As their wedding takes place in October, however, the ‘fragile roses of autumn, waiting in resignation for the first touch of frost’ foreshadow trouble ahead, and it is in the bitterly cold days of winter, living in a freezing house where the coal allowance is carefully budgeted and rationed, that Ursula and Kenneth’s passion first starts to cool.

At the start of her marriage, Ursula insists that mutual attraction is of paramount importance: rather than a common background and interests, she believes that ‘there has to be something else to make one want to marry a man. A sort of glow. I don’t know what it is. Passion, perhaps. It’s really more important than tastes in common, because it’s the thing that makes marriage worthwhile.’

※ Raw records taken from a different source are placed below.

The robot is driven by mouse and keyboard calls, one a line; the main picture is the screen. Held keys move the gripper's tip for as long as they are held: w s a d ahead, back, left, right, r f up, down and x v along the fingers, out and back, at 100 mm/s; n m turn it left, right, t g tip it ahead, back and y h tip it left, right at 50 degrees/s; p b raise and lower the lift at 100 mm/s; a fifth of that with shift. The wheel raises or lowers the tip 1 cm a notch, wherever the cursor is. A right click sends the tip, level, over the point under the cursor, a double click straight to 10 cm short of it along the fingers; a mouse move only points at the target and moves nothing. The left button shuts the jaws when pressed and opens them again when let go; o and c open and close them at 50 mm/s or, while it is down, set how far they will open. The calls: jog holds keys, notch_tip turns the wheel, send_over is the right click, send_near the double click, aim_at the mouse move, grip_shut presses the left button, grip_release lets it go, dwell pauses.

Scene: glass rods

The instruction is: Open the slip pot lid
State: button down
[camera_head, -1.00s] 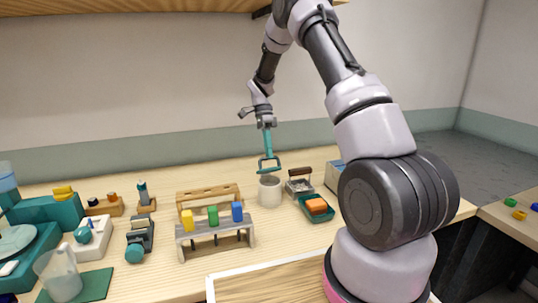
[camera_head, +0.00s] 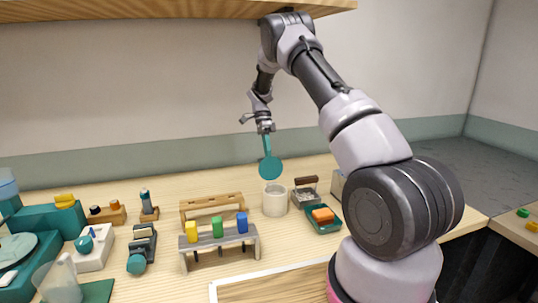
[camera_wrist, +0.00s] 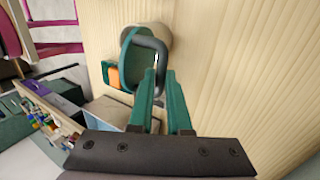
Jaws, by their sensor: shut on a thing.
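The slip pot (camera_head: 275,203) is a cream cylinder standing on the wooden bench. Its round teal lid (camera_head: 270,170) is off the pot's mouth, tipped steeply with its disc facing the head camera, just above the far rim. In the wrist view, the lid (camera_wrist: 131,48) has a dark loop handle (camera_wrist: 157,45), and part of the pot (camera_wrist: 158,36) shows behind it. My gripper (camera_head: 267,150) points down with long teal fingers. In the wrist view, the fingers (camera_wrist: 160,73) are closed on the loop handle. The inside of the pot is hidden.
A teal tray (camera_head: 322,227) with an orange block stands right of the pot, near a dark-handled container (camera_head: 305,196). A rack (camera_head: 219,238) with yellow, green and blue clips stands to the left. A framed wooden board (camera_head: 275,290) lies in front. A shelf (camera_head: 150,14) hangs overhead.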

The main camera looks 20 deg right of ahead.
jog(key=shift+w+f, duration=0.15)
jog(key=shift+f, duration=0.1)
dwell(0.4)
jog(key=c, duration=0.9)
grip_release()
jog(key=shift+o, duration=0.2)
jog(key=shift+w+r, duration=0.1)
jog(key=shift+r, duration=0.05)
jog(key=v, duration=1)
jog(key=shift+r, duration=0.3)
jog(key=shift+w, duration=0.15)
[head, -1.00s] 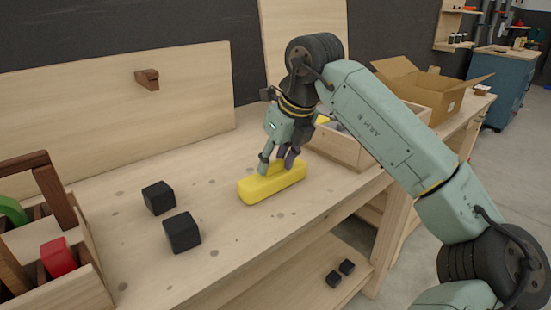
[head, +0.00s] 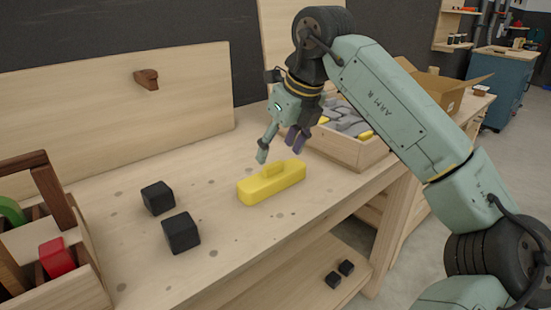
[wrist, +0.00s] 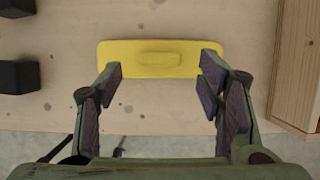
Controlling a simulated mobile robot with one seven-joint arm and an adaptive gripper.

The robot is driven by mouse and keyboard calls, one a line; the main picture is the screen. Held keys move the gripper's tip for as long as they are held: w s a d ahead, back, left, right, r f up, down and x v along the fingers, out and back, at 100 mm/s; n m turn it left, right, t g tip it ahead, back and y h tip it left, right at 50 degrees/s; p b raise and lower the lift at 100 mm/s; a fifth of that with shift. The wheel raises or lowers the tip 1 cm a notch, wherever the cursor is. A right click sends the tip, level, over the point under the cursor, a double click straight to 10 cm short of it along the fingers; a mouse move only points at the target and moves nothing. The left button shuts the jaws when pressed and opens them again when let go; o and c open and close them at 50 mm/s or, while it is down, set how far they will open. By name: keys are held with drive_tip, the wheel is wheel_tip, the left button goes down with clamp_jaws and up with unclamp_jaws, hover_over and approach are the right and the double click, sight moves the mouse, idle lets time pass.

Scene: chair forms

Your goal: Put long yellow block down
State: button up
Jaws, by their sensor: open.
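The long yellow block (head: 272,185) lies flat on the wooden workbench, its small raised grip on top. It also shows in the wrist view (wrist: 120,60), lying across the picture beyond my fingers. My gripper (head: 278,152) is above the block, apart from it, with its fingers spread and nothing between them. In the wrist view my open gripper (wrist: 160,85) shows both dark finger pads wide apart.
Two black cubes (head: 158,198) (head: 181,232) sit left of the block. A wooden tray (head: 352,150) with grey and yellow pieces stands to the right. A wooden carrier (head: 85,290) holding a red block (head: 57,257) is at front left. The bench (head: 225,262) is clear around the block.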

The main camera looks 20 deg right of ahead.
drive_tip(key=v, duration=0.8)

Several months into the reality of being a housewife, however, Ursula has changed her tune. Confiding in her spinster Aunt Agnes, she says ‘...there ought to be some other solution for girls in love. It isn’t fair that they should be tied all their lives and have children, just because they once felt passionate about some man and were blind to everything else. The marriage service should be postponed until they had lived together for a while and the glamorous side of it had got less interesting.’

This latter speech of Ursula’s is the most important in the book, and can only be read by women in the twenty-first century with heartfelt appreciation that things have changed a good deal since 1930. Reading Out of the Window, however, still leaves the modern reader pondering: have the societal expectations placed on men and women, particularly in regards to housekeeping, work and child-rearing, changed enough?